# What you have to do
Give every line again exactly as it appears, please, but not the pictures.

[Robot task records]
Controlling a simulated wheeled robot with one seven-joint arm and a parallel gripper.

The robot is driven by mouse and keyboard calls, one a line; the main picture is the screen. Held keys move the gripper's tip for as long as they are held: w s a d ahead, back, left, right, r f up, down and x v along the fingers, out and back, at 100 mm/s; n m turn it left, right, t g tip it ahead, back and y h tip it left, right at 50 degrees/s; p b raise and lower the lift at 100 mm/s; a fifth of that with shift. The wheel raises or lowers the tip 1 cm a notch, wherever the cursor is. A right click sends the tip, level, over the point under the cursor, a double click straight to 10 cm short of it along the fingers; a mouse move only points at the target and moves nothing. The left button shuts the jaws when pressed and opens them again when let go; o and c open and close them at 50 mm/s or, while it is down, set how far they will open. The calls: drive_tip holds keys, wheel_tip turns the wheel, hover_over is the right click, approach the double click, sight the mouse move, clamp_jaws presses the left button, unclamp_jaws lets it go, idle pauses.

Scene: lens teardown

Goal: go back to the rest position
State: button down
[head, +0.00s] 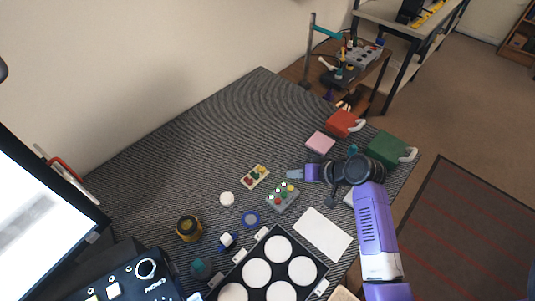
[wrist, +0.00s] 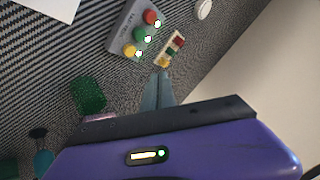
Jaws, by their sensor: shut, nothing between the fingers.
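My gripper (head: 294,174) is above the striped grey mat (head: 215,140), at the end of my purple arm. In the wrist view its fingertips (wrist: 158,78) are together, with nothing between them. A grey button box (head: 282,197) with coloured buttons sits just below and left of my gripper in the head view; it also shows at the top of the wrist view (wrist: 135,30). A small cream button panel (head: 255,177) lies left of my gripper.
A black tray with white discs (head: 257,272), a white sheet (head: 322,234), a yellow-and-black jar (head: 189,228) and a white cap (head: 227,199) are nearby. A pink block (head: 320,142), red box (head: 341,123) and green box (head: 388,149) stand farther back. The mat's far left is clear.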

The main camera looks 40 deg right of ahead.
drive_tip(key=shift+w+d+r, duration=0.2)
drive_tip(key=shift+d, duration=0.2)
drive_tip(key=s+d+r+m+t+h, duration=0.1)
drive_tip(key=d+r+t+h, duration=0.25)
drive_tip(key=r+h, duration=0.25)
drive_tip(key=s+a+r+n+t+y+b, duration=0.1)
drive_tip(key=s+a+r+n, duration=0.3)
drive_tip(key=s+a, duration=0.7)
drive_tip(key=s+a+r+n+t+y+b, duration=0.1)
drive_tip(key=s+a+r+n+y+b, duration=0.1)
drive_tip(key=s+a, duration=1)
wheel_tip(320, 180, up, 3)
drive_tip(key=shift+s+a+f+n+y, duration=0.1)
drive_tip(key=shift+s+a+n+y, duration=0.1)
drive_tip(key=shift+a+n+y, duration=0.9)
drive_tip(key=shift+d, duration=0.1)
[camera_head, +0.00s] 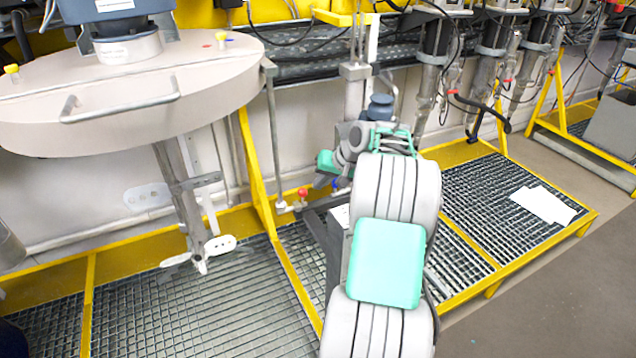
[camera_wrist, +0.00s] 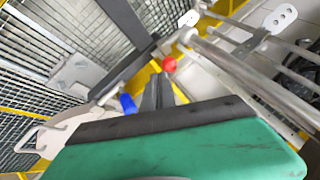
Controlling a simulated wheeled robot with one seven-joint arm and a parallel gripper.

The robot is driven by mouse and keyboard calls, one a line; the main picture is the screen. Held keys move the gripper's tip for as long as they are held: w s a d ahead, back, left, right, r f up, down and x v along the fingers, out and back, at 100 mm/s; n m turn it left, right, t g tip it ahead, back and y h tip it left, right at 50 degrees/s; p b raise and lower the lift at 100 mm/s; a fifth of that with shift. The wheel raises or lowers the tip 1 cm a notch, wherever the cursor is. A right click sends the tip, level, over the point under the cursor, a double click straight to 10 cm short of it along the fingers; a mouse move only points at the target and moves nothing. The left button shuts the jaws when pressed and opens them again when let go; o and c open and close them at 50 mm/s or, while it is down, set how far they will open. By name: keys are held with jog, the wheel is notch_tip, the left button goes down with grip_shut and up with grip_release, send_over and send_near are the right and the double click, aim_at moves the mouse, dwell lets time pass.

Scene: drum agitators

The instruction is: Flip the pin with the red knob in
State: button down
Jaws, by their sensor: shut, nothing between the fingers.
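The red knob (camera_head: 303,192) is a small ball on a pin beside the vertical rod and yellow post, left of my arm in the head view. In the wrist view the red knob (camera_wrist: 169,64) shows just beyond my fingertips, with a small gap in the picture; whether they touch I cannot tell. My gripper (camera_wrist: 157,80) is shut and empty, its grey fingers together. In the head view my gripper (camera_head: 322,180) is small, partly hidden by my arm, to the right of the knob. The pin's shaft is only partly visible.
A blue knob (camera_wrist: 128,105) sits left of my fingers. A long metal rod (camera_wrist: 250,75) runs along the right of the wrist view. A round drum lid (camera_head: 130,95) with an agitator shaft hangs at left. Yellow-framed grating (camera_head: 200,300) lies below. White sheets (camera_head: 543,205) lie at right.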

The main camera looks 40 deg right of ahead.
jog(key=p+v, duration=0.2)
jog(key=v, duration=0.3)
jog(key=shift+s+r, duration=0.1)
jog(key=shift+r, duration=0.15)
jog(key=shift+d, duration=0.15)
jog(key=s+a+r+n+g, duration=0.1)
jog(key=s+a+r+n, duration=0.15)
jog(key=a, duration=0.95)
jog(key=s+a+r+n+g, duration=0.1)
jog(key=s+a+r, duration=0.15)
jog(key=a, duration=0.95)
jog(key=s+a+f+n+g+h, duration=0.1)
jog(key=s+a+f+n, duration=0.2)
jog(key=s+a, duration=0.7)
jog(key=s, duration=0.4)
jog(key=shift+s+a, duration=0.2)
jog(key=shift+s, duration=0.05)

# Full answer
Controlling a simulated wheeled robot with one seven-joint arm and a parallel gripper.

The robot is driven by mouse and keyboard calls, one a line; the main picture is the screen. Held keys move the gripper's tip for as long as they are held: w s a d ahead, back, left, right, r f up, down and x v along the fingers, out and back, at 100 mm/s; n m turn it left, right, t g tip it ahead, back and y h tip it left, right at 50 degrees/s; p b raise and lower the lift at 100 mm/s; a fifth of that with shift. The wheel raises or lowers the tip 1 cm a notch, wherever the cursor is. A right click sends the tip, level, over the point under the cursor, a double click straight to 10 cm short of it along the fingers; a mouse move only points at the target and moves nothing. The left button shuts the jaws when pressed and opens them again when let go; o and c open and close them at 50 mm/s or, while it is down, set how far they will open. The calls: drive_tip holds keys, wheel_tip turns the wheel, hover_over is the right click, approach the double click, sight the mouse move, clamp_jaws presses the left button, unclamp_jaws lets it go, idle pauses.

Scene: lens teardown

Goal: go back to the rest position
State: button down
[head, +0.00s] 
[wrist, +0.00s] 
Jaws, by their sensor: shut, nothing between the fingers.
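My gripper (head: 294,174) is above the striped grey mat (head: 215,140), at the end of my purple arm. In the wrist view its fingertips (wrist: 158,78) are together, with nothing between them. A grey button box (head: 282,197) with coloured buttons sits just below and left of my gripper in the head view; it also shows at the top of the wrist view (wrist: 135,30). A small cream button panel (head: 255,177) lies left of my gripper.
A black tray with white discs (head: 257,272), a white sheet (head: 322,234), a yellow-and-black jar (head: 189,228) and a white cap (head: 227,199) are nearby. A pink block (head: 320,142), red box (head: 341,123) and green box (head: 388,149) stand farther back. The mat's far left is clear.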

The main camera looks 40 deg right of ahead.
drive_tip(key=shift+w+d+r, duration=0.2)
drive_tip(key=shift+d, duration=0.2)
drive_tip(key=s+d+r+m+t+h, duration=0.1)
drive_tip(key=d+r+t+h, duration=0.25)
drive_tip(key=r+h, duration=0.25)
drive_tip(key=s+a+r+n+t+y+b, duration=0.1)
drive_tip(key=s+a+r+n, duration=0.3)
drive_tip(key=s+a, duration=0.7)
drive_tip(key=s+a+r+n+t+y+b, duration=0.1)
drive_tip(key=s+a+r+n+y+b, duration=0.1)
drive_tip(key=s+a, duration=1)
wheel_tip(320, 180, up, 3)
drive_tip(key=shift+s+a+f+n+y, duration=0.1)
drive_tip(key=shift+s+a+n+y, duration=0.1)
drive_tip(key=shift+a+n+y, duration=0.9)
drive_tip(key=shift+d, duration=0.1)
[camera_head, +0.00s] 
[camera_wrist, +0.00s] 
Controlling a simulated wheeled robot with one seven-joint arm and a parallel gripper.

The robot is driven by mouse and keyboard calls, one a line; the main picture is the screen. Held keys move the gripper's tip for as long as they are held: w s a d ahead, back, left, right, r f up, down and x v along the fingers, out and back, at 100 mm/s; n m turn it left, right, t g tip it ahead, back and y h tip it left, right at 50 degrees/s; p b raise and lower the lift at 100 mm/s; a fifth of that with shift. The wheel raises or lowers the tip 1 cm a notch, wherever the cursor is. A right click sends the tip, level, over the point under the cursor, a double click straight to 10 cm short of it along the fingers; a mouse move only points at the target and moves nothing. The left button shuts the jaws when pressed and opens them again when let go; o and c open and close them at 50 mm/s or, while it is down, set how far they will open. By name: keys are held with jog, the wheel is notch_tip, the left button goes down with grip_shut and up with grip_release, send_over and send_near are the right and the double click, aim_at moves the mouse, dwell lets time pass.

Scene: drum agitators

The instruction is: Flip the pin with the red knob in
State: button down
Jaws, by their sensor: shut, nothing between the fingers.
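The red knob (camera_head: 303,192) is a small ball on a pin beside the vertical rod and yellow post, left of my arm in the head view. In the wrist view the red knob (camera_wrist: 169,64) shows just beyond my fingertips, with a small gap in the picture; whether they touch I cannot tell. My gripper (camera_wrist: 157,80) is shut and empty, its grey fingers together. In the head view my gripper (camera_head: 322,180) is small, partly hidden by my arm, to the right of the knob. The pin's shaft is only partly visible.
A blue knob (camera_wrist: 128,105) sits left of my fingers. A long metal rod (camera_wrist: 250,75) runs along the right of the wrist view. A round drum lid (camera_head: 130,95) with an agitator shaft hangs at left. Yellow-framed grating (camera_head: 200,300) lies below. White sheets (camera_head: 543,205) lie at right.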

The main camera looks 40 deg right of ahead.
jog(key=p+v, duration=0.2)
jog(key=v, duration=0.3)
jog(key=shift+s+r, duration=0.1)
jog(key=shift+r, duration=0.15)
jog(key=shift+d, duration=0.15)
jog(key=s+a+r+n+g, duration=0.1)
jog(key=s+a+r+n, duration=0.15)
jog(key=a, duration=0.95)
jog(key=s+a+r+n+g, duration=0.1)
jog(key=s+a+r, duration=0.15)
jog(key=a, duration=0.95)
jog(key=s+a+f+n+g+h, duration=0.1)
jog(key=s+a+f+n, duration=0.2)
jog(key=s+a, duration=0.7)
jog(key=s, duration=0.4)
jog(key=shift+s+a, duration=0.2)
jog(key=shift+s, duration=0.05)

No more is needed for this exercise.